Ces questions sont véritablement des aimants qui nous maintiennent dans une situation dramatique dans laquelle l’auteur nous a jeté.

Par souci de concision, on peut faire l’impasse sur une partie de l’événement qui est évidente dans le récit (le personnage entre dans l’immeuble et prend l’ascenseur) et l’histoire (il arrive au sixième étage). On fait l’impasse sur l’exposition (mais on peut y revenir ensuite).

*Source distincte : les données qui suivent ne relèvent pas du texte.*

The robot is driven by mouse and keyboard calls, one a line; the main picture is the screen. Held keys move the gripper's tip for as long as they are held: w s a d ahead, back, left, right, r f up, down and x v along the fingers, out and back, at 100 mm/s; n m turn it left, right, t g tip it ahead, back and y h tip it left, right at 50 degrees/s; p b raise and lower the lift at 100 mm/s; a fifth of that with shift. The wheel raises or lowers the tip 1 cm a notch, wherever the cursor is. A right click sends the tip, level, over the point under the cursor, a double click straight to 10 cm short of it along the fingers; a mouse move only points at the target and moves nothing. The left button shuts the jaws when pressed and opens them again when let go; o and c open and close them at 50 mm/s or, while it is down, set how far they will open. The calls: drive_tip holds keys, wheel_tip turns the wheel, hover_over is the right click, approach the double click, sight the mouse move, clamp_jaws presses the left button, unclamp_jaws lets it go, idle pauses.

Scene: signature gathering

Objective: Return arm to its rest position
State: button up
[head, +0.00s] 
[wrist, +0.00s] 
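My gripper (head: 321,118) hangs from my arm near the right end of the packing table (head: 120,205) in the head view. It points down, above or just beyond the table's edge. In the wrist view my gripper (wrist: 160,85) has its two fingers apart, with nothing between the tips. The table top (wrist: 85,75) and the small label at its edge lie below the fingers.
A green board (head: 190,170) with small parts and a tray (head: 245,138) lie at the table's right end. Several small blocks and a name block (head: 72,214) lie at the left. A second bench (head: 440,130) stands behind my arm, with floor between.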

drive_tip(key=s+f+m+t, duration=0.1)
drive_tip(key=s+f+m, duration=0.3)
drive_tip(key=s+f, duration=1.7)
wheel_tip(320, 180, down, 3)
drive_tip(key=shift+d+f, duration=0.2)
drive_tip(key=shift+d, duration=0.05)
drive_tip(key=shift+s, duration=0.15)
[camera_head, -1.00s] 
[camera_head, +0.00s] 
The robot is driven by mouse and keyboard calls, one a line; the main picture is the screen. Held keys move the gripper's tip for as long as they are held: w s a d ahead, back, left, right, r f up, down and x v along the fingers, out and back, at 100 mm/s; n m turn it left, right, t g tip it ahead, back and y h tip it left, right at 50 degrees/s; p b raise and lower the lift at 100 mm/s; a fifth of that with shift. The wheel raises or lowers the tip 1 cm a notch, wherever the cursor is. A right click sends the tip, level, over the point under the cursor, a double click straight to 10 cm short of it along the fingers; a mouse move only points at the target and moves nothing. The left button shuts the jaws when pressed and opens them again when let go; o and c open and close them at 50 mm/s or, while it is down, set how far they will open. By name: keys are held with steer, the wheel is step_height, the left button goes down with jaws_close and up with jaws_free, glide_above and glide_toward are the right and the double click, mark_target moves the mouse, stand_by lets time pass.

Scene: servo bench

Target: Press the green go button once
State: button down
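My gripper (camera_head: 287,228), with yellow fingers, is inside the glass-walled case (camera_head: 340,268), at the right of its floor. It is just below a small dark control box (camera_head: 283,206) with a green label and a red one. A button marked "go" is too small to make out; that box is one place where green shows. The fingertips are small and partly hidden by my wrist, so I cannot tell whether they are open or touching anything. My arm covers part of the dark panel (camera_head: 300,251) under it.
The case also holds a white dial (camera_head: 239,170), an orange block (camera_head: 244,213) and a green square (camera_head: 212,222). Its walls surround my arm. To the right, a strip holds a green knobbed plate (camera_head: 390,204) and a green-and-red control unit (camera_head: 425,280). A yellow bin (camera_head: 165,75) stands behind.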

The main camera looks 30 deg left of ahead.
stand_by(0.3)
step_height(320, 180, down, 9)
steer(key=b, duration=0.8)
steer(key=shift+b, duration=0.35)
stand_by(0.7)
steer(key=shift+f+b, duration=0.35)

C’est un motif récurrent dans l’histoire :

  1. L’auteur jette le lecteur en plein milieu d’une situation inhabituelle ou tendue ou conflictuelle sans avoir a priori fourni le contexte de cette situation.
    C’est ce que nous propose Alien avec sa visite du vaisseau Nostromo étrangement vide.
  2. Un changement dans la situation se produit dont la finalité est soit de nous apporter un éclairage nouveau sur la situation actuelle soit d’altérer ce que nous avions anticipé de cette situation.
    Dans Alien, ce moment intervient lorsque le vaisseau détecte un signal de détresse et réveille l’équipage en biostase.
  3. La séquence (qui possède son propre climax ou apogée) culmine vers une révélation ou un événement dont on sait qui ne manqueront pas de conséquences pour l’histoire à venir.
    C’est ce signal de détresse qui annonce de probables difficultés dans Alien.

La durée de ce motif importe peu. Ce qui compte est qu’il crée un mouvement. Voici d’autres exemples :

Complétons The Dark Night : Le Chevalier Noir.

  1. Nous sommes jetés en plein milieu du casse d’une banque. Nous ignorons tout de ce casse et tout ce que nous observons, c’est qu’il fonctionne comme une machine bien huilée.
    Alors que nous ne savons pas encore pourquoi cette situation a lieue, nous pressentons que l’organisation qui en est à l’origine est plutôt quelque chose de sérieux.
  2. Notre appréciation de la situation change au moment où nous réalisons que chaque individu du casse doit se débarrasser de son complice dès leurs tâches accomplies.
  3. Et la révélation est que le seul qui reste est le Joker et l’argent volé, celui de la mafia.

Inglorious Basterds, quant à lui, nous propose une ouverture essentiellement centrée sur des lignes de dialogue particulièrement éprouvantes.

  1. La situation est simple. Landa et quelques nazis arrivent à la ferme. On ressent bien sûr une menace mais rien dans la situation ne nous permet de penser qu’elle peut s’envenimer.
  2. Puis nous sommes brusquement mis en face de la vérité lorsqu’on nous montre qu’une famille juive se cache sous le plancher. A partir de ce moment, l’expérience que nous avons de cette séquence est radicalement différent.
    Dans le In Media Res, c’est d’abord cet effet qui est recherché par l’auteur.
  3. Puis le climax, l’événement qui clôt la scène, est que les nazis assassinent la famille juive mais que Shoshanna, le personnage principal, parvient à s’échapper.

The Thing de Bill Lancaster et John Carpenter nous prouve avec brio que le In Media Res s’adapte à tous les genres.

  1. Nous sommes jetés en pleine action. Nous comprenons rapidement que nous parcourons en hélicoptère des étendues désolées et glaciales que nous assimilons à l’Arctique parce que dans l’imaginaire collectif, c’est l’Antarctique qui pointe le plus souvent en premier. Et stupeur, nous pourchassons un chien.
  2. L’articulation de cette séquence qui se resserre sur l’animal s’organise par la destruction de l’hélicoptère et qu’un seul survivant continue la chasse vers des bâtiments au loin, tirant frénétiquement, hors de contrôle.
  3. Des hommes sortent des bâtiments. Manifestement, ils sont américains. En défense, l’un des américains tue l’homme qui est devenu très dangereux et le chien se rue à l’intérieur des bâtiments.
    L’information qui nous est donnée dans ce climax, c’est que maintenant le chien a pris possession des locaux.

Ex Machina de Glen Brunswick et Alex Garland nous fait la démonstration que le temps de l’histoire couplé à un In Media Res permet en trois mouvements de nous décrire l’univers de Ex Machina.

  1. Caleb gagne un concours interne dans l’entreprise d’informatique dans laquelle il travaille.
  2. Il est alors emmené dans un vaste domaine isolé.
  3. Il y rencontre son patron, Nathan, qui lui apprend en fait (et à nous aussi dans le même coup) qu’il est là pour tester une intelligence artificielle.